Le député Modem du Loiret, Richard Ramos, confirme des réserves sur le projet de la réforme des retraites, examiné en première lecture à l’Assemblée jusqu’à minuit ce vendredi. Et si le Blésois réaffirme la nécessité de faire une réforme, il attend les derniers arbitrages, notamment sur les carrières longues, la pénibilité, les femmes, pour voter ou ne pas voter le texte gouvernemental.
Propos recueillis par Zoé Cadiot
Richard Ramos Député MODEM du Loiret cl ZC
Z.C. Depuis des semaines, vous dites que vous ne voterez pas le texte en état. Au point d’apparaître comme l’un des « frondeurs » de la majorité présidentielle à l’Assemblée. Mais les avancées de ces derniers jours ne vous poussent-elles pas à voter le texte vendredi ?

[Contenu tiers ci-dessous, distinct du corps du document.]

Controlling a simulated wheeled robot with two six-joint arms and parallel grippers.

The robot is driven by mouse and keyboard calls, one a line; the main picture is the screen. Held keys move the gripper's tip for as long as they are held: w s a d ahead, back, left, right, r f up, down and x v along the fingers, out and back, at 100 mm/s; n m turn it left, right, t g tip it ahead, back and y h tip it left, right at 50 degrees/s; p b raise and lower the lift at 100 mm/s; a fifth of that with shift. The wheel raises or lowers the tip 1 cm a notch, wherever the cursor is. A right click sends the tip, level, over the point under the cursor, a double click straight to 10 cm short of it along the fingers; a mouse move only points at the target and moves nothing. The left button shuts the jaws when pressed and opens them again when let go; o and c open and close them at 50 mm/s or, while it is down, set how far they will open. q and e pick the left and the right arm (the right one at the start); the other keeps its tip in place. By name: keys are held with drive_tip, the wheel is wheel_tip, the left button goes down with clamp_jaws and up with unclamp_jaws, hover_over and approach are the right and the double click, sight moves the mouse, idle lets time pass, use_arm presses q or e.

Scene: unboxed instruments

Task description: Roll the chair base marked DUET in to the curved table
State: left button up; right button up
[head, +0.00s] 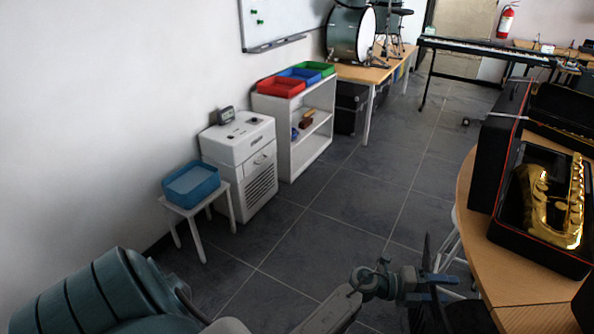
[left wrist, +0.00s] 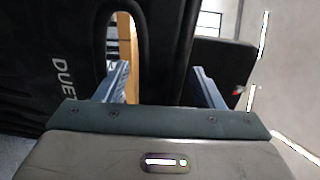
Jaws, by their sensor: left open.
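The black chair marked DUET (left wrist: 62,85) fills the left of the left wrist view, its white letters running sideways. An oval slot in the black part shows a light wooden strip through it. My left gripper (left wrist: 160,85) is open, with one finger at the slot and the other on the far side of a black strip (left wrist: 158,40); I cannot tell if they touch it. In the head view my left gripper (head: 432,284) is beside the curved table (head: 515,285), with dark chair parts (head: 468,316) at the bottom, mostly hidden. My right gripper is out of view.
An open black case (head: 488,150) with a golden saxophone (head: 560,210) lies on the curved table. A blue bin on a white stool (head: 228,205), a white cabinet (head: 240,150) and a shelf (head: 265,108) line the left wall. The tiled floor (head: 345,205) between is clear.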

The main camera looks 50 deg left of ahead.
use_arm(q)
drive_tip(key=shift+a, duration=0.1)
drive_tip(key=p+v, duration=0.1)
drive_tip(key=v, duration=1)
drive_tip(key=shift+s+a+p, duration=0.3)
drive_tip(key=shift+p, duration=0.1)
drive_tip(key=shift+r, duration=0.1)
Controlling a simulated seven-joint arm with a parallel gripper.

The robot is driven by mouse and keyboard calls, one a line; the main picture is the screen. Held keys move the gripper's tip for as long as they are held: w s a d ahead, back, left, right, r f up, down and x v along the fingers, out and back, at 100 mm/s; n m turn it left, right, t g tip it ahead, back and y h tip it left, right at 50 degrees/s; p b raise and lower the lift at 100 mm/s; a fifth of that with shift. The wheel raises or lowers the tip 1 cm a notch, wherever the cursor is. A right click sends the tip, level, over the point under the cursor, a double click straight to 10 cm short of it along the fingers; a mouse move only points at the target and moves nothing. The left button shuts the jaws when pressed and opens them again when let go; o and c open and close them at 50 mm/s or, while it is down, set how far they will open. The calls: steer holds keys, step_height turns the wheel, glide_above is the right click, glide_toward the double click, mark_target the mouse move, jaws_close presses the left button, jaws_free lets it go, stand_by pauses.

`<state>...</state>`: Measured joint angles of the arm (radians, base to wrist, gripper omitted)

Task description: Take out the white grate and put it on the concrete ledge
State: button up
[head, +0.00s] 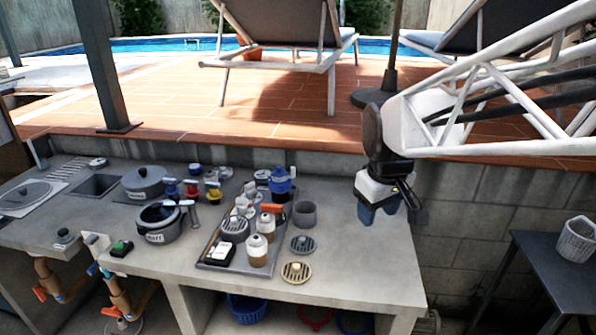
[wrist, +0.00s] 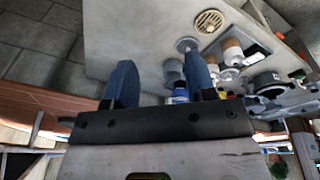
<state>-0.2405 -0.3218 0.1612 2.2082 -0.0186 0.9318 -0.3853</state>
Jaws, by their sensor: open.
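A round, slotted, cream-white grate (head: 296,272) with a knob lies flat near the front edge of the concrete ledge (head: 365,270). I cannot tell if it sits in a recess. It also shows at the top of the wrist view (wrist: 210,21). A grey round grate (head: 302,244) lies just behind it. My gripper (head: 380,214) has blue fingers and hangs over the right part of the ledge, to the right of and behind the cream grate. In the wrist view the gripper (wrist: 162,78) is open, with nothing visible between its fingers.
A dark tray (head: 210,262) with bottles and another slotted round piece (head: 234,227) is left of the grates. A grey cup (head: 305,214) stands behind them. Grey pots (head: 160,222) are farther left. The ledge's right part is clear. A dark table (head: 545,265) with a white basket (head: 578,240) stands right.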

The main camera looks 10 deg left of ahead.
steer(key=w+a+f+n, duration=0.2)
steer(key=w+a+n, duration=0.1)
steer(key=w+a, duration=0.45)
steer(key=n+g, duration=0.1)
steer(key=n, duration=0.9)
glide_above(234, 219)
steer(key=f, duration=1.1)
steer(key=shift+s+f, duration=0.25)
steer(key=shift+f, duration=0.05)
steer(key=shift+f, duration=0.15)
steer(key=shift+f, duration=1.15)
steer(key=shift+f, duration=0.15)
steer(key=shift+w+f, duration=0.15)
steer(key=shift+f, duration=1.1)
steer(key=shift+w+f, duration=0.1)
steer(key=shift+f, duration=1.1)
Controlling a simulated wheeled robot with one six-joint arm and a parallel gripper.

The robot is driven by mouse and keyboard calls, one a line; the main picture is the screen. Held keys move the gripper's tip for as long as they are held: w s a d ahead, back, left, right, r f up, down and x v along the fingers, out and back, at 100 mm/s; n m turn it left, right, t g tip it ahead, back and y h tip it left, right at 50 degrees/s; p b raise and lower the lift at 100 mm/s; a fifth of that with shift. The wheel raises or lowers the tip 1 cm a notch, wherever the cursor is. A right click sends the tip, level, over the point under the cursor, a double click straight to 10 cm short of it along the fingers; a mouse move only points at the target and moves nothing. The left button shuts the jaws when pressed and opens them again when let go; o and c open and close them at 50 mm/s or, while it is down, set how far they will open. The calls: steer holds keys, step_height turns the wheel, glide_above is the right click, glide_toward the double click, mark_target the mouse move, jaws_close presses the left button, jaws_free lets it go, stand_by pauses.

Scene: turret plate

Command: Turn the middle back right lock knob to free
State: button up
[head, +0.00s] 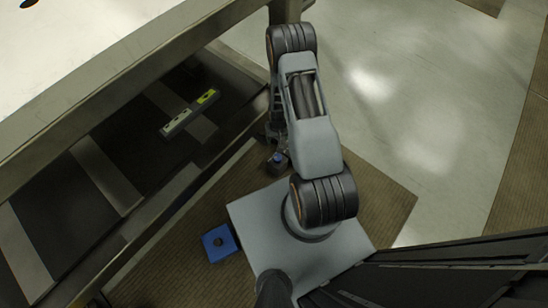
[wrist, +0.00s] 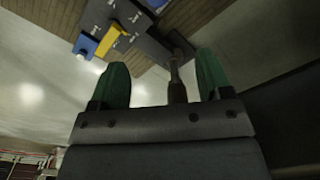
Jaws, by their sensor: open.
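My gripper (wrist: 162,60) shows in the wrist view with two green fingers set wide apart. A thin dark post or stem stands in the picture between them, nearer the right finger. I cannot tell what it belongs to, and nothing is visibly clamped. The middle back right lock knob cannot be made out in either view.
A blue block (head: 220,243) with a hole lies on the brown mat (head: 185,262). The pale floor (head: 425,110) at right is clear. Yellow (wrist: 112,37) and blue (wrist: 86,45) pieces show in the wrist view.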

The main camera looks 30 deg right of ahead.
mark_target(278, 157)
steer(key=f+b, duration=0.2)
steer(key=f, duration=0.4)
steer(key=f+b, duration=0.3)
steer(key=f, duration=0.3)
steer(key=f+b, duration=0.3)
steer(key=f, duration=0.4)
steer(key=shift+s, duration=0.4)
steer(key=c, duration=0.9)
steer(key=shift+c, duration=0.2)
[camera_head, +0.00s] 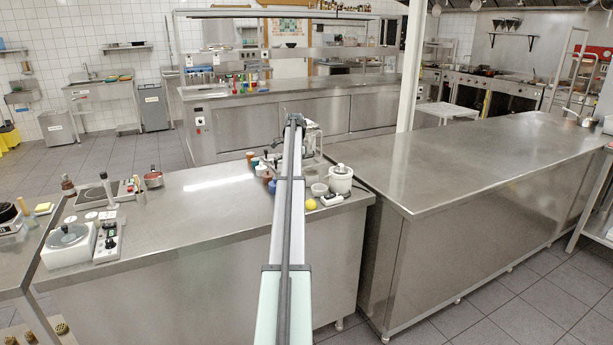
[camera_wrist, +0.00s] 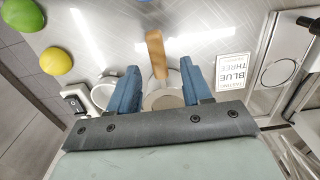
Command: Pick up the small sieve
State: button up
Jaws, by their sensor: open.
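What looks like the small sieve shows in the wrist view, with a light wooden handle (camera_wrist: 156,55) and a pale round head (camera_wrist: 163,99) partly hidden behind my gripper's palm. My gripper (camera_wrist: 159,66) is open, with its two blue fingers on either side of the sieve, apart from it. The handle runs up the picture between and beyond the fingertips. I cannot tell how far the fingers are above the counter. In the head view my arm hides this spot, and I cannot make out the sieve there.
A yellow ball (camera_wrist: 56,61) and green ball (camera_wrist: 22,14) lie left. A printed card (camera_wrist: 233,72) lies right. A white pot (camera_head: 340,180) stands at the counter's right end. The counter's middle (camera_head: 205,205) is clear.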

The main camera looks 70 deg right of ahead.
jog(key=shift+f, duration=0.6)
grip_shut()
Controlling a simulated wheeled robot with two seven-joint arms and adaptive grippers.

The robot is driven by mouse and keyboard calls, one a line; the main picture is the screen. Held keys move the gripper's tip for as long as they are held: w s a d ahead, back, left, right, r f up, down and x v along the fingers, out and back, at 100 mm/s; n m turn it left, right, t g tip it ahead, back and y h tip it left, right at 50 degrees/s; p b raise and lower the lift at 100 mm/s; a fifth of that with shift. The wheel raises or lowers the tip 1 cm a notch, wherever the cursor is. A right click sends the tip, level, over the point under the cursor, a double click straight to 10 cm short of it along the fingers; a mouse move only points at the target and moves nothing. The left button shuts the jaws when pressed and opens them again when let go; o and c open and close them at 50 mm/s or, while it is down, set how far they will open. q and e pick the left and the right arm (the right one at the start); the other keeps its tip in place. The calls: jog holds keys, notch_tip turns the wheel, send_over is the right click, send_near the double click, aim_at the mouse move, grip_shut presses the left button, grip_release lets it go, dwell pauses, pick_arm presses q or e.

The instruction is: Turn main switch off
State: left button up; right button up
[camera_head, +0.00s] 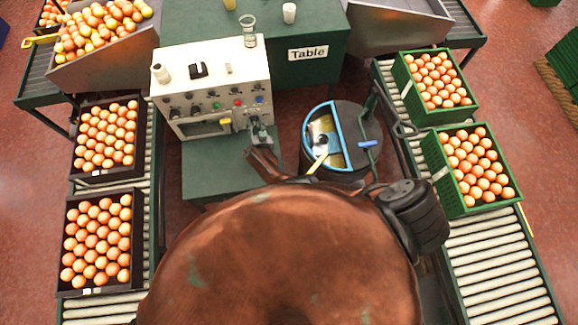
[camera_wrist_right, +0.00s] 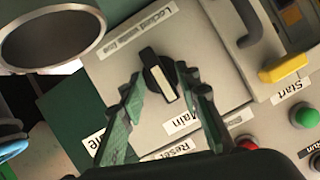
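In the right wrist view the main switch (camera_wrist_right: 158,76) is a black rotary knob with a white stripe on a pale plate, beside a "Main" label (camera_wrist_right: 183,120). Its stripe points towards that label. My right gripper (camera_wrist_right: 160,74) has its two green-grey fingers apart, one on each side of the knob, with the tips close to it. I cannot tell whether they touch it. In the head view my right gripper (camera_head: 257,130) is at the lower right of the cream control panel (camera_head: 208,70) and covers the switch. My left gripper is not in view.
A round bin (camera_head: 352,118) stands right of the panel. Conveyors with orange crates (camera_head: 94,290) run along both sides.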

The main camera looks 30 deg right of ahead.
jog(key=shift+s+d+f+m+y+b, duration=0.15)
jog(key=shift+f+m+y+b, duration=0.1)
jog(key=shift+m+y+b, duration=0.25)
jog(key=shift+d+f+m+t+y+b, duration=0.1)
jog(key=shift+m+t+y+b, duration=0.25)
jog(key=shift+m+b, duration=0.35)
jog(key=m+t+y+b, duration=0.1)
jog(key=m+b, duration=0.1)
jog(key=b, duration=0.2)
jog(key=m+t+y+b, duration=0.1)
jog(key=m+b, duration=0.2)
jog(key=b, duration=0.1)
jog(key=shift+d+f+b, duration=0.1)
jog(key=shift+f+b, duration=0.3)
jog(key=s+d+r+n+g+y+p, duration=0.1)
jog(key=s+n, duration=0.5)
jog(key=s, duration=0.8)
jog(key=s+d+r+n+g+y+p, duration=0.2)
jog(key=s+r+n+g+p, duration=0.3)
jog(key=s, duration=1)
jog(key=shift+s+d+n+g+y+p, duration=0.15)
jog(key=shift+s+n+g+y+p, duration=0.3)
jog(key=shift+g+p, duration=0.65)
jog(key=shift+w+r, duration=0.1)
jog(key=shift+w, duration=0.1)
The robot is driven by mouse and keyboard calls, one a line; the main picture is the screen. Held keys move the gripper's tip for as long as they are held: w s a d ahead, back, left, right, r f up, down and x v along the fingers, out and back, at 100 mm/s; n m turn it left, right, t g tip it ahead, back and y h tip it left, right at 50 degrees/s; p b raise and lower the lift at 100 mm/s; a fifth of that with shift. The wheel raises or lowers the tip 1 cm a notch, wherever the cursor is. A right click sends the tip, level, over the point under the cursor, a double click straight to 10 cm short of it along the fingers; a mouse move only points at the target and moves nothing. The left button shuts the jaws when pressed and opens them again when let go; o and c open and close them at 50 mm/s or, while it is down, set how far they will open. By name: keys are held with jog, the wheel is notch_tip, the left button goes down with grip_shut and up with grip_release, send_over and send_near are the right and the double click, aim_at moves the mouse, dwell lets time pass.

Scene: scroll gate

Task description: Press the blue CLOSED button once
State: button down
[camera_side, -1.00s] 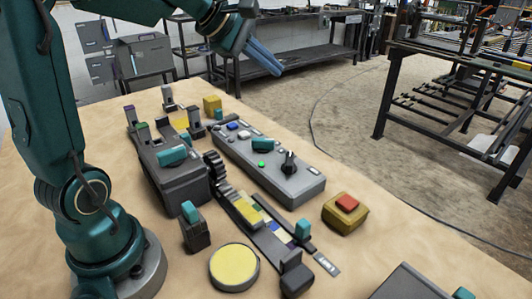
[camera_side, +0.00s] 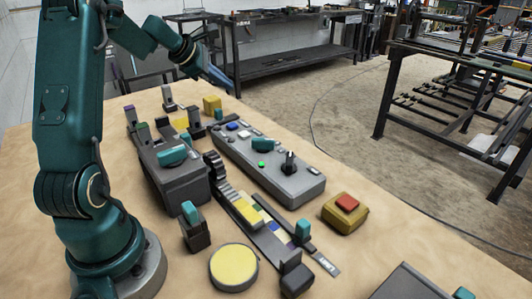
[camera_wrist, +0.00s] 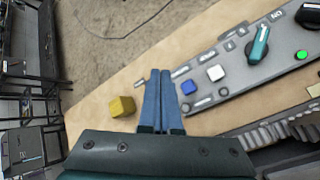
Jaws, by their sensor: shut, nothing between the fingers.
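The grey control panel (camera_side: 285,182) lies on the table and also shows in the wrist view (camera_wrist: 235,82). The blue button (camera_side: 232,126) is near its far left end; in the wrist view the blue button (camera_wrist: 188,88) lies just right of my fingertips. A white button (camera_wrist: 215,73) sits beside it. My gripper (camera_side: 231,87) is shut and empty, raised above the table's far end and apart from the panel. In the wrist view my gripper (camera_wrist: 160,74) points down with its two blue fingers close together. Any label by the blue button is too small to read.
A yellow cube (camera_wrist: 122,106) lies left of my fingers, on the table (camera_side: 370,243). The panel also carries a teal handle (camera_wrist: 258,46), a green light (camera_wrist: 302,55) and a black knob (camera_side: 289,162). A red button on a yellow base (camera_side: 346,212) stands at the panel's near end.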

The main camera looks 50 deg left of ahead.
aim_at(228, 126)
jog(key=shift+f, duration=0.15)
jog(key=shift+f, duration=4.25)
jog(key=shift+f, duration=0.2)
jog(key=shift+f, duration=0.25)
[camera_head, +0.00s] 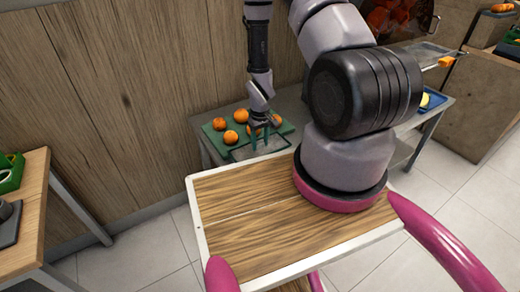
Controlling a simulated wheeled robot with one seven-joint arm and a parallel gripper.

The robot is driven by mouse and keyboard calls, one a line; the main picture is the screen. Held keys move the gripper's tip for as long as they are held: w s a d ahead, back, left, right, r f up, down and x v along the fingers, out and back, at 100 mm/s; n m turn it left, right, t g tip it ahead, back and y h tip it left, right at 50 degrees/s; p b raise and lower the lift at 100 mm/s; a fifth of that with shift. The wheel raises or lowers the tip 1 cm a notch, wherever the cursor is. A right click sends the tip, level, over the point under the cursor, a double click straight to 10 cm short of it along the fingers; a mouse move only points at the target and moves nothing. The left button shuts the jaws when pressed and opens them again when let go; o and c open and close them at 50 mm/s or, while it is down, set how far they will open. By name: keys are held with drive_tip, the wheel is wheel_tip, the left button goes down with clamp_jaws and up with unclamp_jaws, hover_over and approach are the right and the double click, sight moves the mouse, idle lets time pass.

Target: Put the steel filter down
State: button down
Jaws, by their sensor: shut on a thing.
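The filter lies at the front of the green board (209,129), low over the metal counter. It is small in this view, so I cannot tell whether it touches the counter or hangs just above it.
Several oranges (240,115) lie on the green board around my gripper. A blue tray (435,101) with a yellow piece is on the counter at the right. A wooden wall (120,90) stands close behind. A wooden table (30,215) is at the left.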

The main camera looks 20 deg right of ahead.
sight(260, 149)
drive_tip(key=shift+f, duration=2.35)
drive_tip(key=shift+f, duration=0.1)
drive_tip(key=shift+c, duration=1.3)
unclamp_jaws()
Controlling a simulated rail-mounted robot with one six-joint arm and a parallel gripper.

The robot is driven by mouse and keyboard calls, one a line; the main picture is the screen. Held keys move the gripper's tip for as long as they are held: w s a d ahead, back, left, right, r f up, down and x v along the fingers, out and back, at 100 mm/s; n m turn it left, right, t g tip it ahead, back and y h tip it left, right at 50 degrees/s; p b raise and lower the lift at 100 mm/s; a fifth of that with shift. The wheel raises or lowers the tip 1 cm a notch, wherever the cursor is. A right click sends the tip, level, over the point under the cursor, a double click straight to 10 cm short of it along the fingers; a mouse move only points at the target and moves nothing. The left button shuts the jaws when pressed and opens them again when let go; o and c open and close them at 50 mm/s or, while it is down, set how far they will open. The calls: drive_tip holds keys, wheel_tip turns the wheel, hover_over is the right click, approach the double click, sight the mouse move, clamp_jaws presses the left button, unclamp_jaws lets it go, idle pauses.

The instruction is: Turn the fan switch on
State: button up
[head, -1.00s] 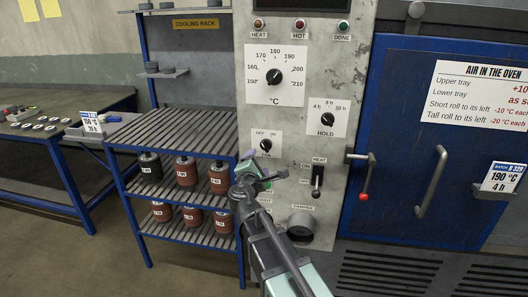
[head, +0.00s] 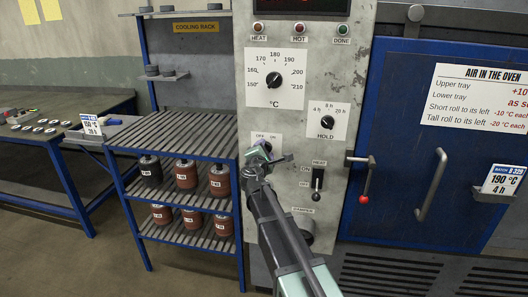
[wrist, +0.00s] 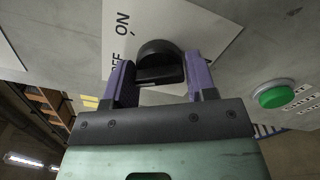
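The fan switch is a black rotary knob (wrist: 160,64) on a white plate with OFF and ON lettering (wrist: 205,25), seen in the wrist view. In the head view its plate (head: 277,138) shows only partly, and my gripper hides the knob. My gripper (head: 263,155) is at the grey control panel, in front of this plate. In the wrist view my gripper (wrist: 160,72) is open, with one purple finger on each side of the knob. The fingers look apart from the knob's sides. I cannot tell which way the knob points.
A green button (wrist: 271,95) sits right of the fingers in the wrist view. The HEAT lever (head: 317,182) is close right of my gripper, with the temperature dial (head: 274,80) and HOLD dial (head: 327,122) above. The cooling rack (head: 180,130) stands left, the blue oven door (head: 400,130) right.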

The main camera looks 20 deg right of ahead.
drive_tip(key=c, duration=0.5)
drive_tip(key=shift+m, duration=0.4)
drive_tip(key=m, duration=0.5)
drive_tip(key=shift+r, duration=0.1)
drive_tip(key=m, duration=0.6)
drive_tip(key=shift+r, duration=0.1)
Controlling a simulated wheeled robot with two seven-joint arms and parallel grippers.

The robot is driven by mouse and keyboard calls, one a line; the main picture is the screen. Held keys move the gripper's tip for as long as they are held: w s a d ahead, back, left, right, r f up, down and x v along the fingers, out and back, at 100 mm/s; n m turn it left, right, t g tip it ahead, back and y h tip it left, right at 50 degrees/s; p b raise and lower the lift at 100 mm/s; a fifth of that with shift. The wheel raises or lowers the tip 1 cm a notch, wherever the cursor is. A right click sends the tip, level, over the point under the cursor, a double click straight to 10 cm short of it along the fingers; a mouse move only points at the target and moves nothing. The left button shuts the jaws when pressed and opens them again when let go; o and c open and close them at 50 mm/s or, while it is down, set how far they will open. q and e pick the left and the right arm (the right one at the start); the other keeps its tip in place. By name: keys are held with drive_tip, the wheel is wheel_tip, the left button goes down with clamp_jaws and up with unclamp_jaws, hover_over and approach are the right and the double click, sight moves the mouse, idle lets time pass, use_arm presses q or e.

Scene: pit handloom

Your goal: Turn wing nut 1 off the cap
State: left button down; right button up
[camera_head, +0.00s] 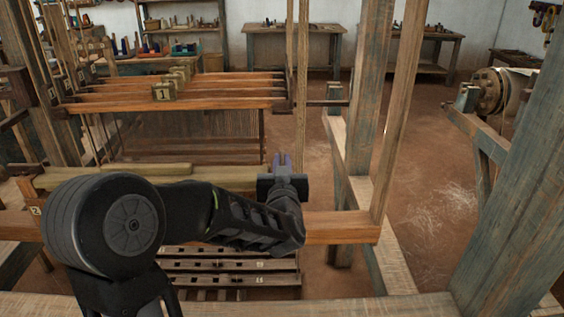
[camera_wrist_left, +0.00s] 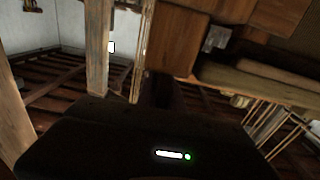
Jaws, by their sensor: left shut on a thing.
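My left gripper (camera_head: 281,163) is at the right part of a long wooden beam (camera_head: 340,228), which looks like the cap. Its dark fingers are close together, shut on a small thing at the beam, which I take to be wing nut 1. The nut itself is hidden by the fingers and wrist. In the left wrist view the dark fingers (camera_wrist_left: 160,88) reach toward brown wood, and a small grey piece (camera_wrist_left: 215,38) shows on the wood beside them. How far the nut is turned cannot be seen. My right gripper is not in view.
Loom posts (camera_head: 364,90) stand right of the gripper, with a slanting wooden bar (camera_head: 402,100) close by. Heddle shafts (camera_head: 190,103) lie behind and left. Slotted wooden bars (camera_head: 225,265) are below my arm. Open floor (camera_head: 430,190) lies to the right.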

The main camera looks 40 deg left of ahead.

R.R. Il y a eu des avancées avec la clause de revoyure en 2027, la pénibilité, les carrières longues… Mais il reste des inquiétudes, des réserves, partagées par beaucoup de monde comme j’ai pu le constater ce week-end dans ma circonscription. Je regarde dans les faits, soit amendement par amendement, que les engagements soient pris. Car la confiance, comme disait mon grand-père, n’exclut pas le contrôle. Et chez moi, à Fay-aux-Loges, c’est seulement à la fin de la foire qu’on compte les bouses.
Avec l’annonce d’un âge légal de départ à la retraite à 64 ans, vous devriez donc voter le fameux article 7, qui acte le report de l’ouverture des droits à la retraite…
Je suis constant. J’avais dit que si on décalait de 65 à 64 ans l’âge légal de départ à la retraite, je voterai cet article même si pour moi le critère des annuités de cotisations me semble plus pertinent.
Que vous inspire la polémique des 1.200 euros brut minimum ?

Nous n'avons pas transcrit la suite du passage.